The tax is tackling an negative externality. This time the problem is a lack of information leads consumers to value sugary drinks too highly. This then causes obesity and imposes higher costs on the public health system. Therefore sugar is a demerit good in this case.
As the last post was on externalities I'll just draw the diagram and link to and ABC article on the subject. Jamie Oliver, a prime mover in the campaign for the 'sugar tax' has urged Australia to follow suit. They should.
The problem with sugary drinks is that consumers don't consider the full costs of them. There is a lack of information about the negative effects of the sugar in the drinks. We could represent this as an additional external cost, but instead here it is shown as consumers overestimating the private benefits of sugary drinks. Therefore Demand (Marginal Private Benefit) is to the right of Marginal Social Benefit.
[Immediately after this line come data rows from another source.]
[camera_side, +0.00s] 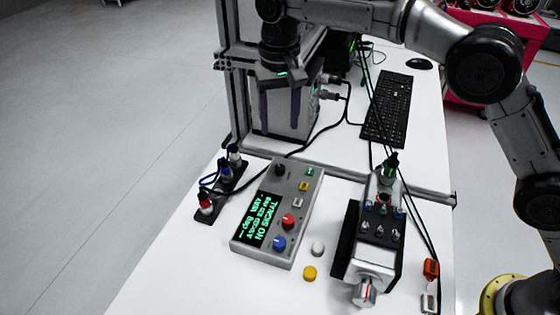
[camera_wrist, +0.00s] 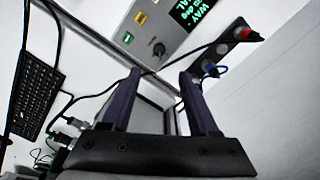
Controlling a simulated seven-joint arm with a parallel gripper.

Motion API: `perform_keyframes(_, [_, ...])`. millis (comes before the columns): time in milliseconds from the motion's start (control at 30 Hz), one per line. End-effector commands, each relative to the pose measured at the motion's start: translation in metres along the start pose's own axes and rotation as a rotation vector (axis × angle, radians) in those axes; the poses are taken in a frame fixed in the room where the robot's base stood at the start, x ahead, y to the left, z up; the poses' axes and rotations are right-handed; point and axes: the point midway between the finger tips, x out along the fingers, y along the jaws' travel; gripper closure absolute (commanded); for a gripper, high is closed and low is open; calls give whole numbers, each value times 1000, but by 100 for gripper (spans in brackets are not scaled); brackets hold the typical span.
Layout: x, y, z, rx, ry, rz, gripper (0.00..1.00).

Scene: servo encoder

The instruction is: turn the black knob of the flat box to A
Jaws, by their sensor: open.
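The flat box (camera_side: 262,258) is grey and lies on the white table, with a dark display (camera_side: 262,218) showing green text. Its black knob (camera_side: 280,170) is at the far end of the top face. The knob also shows in the wrist view (camera_wrist: 158,49), just beyond and between the fingertips, with a pale pointer line. The letters around the knob are too small to read. My gripper (camera_side: 281,122) is open and empty, fingers pointing down, apart from the knob and farther back in the side view. Its two purple fingers also show in the wrist view (camera_wrist: 160,75).
Red and blue knobs (camera_side: 288,221) and small buttons share the box. A connector strip (camera_side: 226,185) with cables stands left of it. A metal device (camera_side: 372,255) stands right. A grey cabinet (camera_side: 282,128) and frame post (camera_side: 232,100) are close to my gripper.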

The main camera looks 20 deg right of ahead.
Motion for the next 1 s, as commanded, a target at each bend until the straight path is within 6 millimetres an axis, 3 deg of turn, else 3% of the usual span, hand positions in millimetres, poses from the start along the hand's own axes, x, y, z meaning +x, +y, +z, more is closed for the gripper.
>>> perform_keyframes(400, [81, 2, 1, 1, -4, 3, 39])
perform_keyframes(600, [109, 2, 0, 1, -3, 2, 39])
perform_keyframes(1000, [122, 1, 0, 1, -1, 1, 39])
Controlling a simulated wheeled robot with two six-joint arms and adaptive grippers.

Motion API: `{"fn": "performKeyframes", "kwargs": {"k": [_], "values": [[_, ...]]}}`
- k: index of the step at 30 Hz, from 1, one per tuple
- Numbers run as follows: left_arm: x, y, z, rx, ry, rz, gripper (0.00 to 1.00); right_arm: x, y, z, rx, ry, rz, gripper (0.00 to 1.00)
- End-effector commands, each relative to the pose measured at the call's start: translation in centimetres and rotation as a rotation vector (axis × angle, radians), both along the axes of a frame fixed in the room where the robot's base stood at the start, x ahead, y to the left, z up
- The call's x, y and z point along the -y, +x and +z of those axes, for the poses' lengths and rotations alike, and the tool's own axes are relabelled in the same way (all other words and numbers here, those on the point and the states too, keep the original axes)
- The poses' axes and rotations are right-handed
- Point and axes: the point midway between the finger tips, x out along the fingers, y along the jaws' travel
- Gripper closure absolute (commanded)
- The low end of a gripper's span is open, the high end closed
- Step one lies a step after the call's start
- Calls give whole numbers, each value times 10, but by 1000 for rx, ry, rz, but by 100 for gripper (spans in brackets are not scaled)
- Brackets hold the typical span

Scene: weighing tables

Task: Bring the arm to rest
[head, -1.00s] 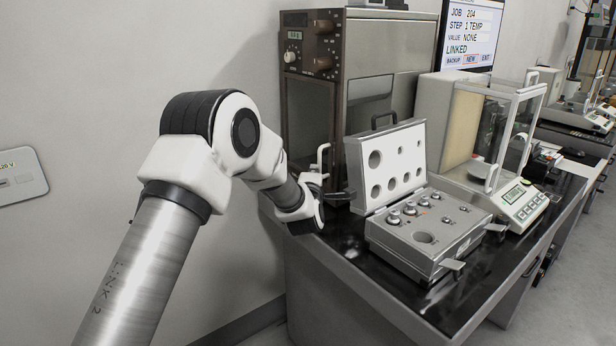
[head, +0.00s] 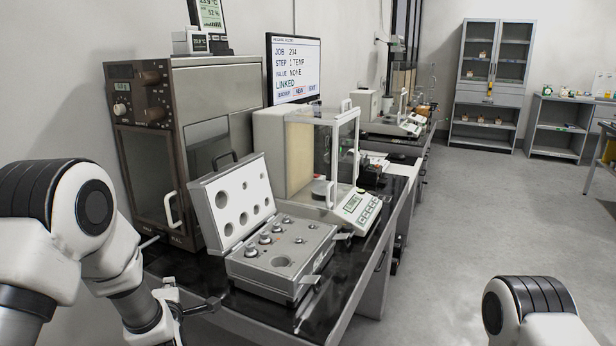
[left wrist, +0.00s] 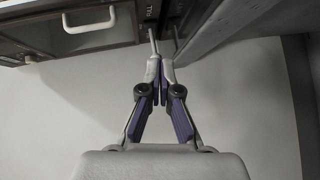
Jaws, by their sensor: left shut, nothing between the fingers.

Placing a tax on the drinks pushes the supply curve to the left. There is a new equilibrium price (0P2) and lower quantity (0Q2). In this case the socially optimal output is achieved, because exactly the right tax has been applied and the deadweight loss of the externality is completely eliminated.
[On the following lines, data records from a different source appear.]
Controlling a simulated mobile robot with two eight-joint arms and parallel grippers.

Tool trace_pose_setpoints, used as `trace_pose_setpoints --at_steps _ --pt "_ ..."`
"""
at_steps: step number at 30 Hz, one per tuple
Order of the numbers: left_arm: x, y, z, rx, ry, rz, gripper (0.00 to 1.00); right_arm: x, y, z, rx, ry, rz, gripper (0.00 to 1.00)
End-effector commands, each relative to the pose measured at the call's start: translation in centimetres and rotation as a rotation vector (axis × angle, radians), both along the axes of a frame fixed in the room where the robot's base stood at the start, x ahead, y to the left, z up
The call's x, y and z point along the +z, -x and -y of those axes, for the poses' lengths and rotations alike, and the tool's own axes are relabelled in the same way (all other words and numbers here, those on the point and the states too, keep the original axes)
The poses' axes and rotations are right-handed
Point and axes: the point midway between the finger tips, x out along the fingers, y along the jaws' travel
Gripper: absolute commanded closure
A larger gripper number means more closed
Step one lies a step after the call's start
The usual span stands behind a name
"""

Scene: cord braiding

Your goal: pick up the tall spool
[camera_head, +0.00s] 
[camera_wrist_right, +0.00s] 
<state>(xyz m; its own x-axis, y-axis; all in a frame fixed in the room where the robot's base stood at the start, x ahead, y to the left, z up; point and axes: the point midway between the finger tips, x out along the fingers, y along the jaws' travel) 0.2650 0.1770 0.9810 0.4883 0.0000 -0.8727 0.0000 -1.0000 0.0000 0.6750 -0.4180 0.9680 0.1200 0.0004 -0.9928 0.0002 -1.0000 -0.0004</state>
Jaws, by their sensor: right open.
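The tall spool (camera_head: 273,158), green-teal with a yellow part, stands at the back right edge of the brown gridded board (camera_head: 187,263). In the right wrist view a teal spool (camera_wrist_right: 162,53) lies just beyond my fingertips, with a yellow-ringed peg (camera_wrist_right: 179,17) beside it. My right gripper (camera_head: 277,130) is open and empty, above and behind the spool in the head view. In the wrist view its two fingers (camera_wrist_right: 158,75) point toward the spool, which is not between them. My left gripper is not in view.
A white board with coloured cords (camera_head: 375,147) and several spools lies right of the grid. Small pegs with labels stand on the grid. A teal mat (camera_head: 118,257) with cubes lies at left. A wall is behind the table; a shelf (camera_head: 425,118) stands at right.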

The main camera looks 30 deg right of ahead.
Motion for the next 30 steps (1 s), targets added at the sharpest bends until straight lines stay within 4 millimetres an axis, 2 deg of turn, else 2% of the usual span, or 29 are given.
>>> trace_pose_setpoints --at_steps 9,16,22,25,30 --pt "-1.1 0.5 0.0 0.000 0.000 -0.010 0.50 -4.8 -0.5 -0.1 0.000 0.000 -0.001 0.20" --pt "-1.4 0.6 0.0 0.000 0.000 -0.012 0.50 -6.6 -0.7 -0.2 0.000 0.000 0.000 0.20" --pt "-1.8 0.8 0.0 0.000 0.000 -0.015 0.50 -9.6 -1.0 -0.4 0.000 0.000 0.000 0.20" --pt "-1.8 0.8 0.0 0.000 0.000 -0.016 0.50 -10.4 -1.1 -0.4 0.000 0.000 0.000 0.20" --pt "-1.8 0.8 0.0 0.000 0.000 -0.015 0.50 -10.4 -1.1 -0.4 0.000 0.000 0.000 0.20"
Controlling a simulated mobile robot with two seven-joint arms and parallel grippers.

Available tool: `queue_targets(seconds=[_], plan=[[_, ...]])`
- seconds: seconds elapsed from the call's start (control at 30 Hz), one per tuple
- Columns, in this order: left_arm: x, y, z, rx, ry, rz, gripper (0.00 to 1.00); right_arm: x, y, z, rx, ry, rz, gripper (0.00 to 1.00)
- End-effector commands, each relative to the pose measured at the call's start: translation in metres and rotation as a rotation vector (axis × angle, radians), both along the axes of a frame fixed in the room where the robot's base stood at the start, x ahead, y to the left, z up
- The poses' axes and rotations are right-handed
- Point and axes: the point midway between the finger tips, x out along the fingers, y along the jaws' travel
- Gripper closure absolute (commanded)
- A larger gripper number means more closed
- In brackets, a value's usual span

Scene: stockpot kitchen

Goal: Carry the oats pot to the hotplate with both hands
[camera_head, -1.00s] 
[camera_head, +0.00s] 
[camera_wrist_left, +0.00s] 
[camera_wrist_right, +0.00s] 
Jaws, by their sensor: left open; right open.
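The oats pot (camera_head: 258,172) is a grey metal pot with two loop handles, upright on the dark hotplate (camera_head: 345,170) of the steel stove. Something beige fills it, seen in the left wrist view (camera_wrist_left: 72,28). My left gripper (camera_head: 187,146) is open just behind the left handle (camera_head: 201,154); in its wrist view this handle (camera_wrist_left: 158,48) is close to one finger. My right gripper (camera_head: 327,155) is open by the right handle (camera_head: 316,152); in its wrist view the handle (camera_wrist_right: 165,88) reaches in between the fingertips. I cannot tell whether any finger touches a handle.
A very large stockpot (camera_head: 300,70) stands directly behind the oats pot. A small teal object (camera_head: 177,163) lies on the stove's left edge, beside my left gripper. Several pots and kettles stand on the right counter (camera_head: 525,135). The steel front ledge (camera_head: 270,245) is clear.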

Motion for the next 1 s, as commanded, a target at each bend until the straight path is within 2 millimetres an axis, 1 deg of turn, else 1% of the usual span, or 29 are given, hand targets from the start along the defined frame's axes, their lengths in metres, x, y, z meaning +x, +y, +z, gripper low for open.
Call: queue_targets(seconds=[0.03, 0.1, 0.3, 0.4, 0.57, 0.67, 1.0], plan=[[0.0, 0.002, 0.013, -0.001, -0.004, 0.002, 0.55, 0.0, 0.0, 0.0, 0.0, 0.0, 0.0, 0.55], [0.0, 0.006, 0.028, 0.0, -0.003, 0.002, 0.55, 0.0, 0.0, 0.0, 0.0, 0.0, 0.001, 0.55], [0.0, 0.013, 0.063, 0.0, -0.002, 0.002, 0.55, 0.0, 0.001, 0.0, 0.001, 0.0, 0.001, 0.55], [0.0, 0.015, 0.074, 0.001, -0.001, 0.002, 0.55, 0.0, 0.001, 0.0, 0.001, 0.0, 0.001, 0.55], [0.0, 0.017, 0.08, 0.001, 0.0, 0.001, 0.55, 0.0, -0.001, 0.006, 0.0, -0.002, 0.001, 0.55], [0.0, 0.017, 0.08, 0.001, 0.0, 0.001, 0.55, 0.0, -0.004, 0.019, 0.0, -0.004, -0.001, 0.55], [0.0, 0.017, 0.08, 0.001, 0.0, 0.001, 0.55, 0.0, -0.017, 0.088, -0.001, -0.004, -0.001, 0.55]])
Note that not all of the tax is paid by consumers. Part of the tax comes out of firms profits. How this is divided between consumer and producer is determined by the elasticities of demand and supply.
VCE students should note how governments deal with externalities (Unit 3, outcome 1). IB students will need to understand the way markets fail in the technical way the diagram shows it and is an excellent example of tackling demerit goods.